Stated goal — Determine how many lines contain the string "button". Respond with that number and nothing more.
= = =
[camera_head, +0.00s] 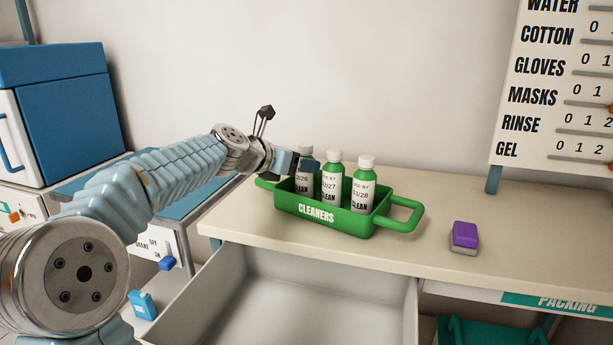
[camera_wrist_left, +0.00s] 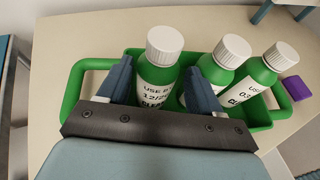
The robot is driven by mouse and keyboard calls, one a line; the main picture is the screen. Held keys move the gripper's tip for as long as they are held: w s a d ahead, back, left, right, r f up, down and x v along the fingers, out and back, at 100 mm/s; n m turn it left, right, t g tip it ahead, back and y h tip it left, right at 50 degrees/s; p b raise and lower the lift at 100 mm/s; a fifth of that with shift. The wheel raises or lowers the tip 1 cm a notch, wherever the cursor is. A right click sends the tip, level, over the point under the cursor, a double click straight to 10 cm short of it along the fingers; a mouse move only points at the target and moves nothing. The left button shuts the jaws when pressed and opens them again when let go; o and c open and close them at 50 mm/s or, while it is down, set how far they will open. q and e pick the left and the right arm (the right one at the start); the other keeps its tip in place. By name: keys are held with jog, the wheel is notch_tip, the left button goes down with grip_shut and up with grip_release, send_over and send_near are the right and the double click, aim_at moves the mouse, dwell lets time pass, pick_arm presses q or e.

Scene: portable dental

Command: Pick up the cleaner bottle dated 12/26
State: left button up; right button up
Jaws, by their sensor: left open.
= = =
The solution — 2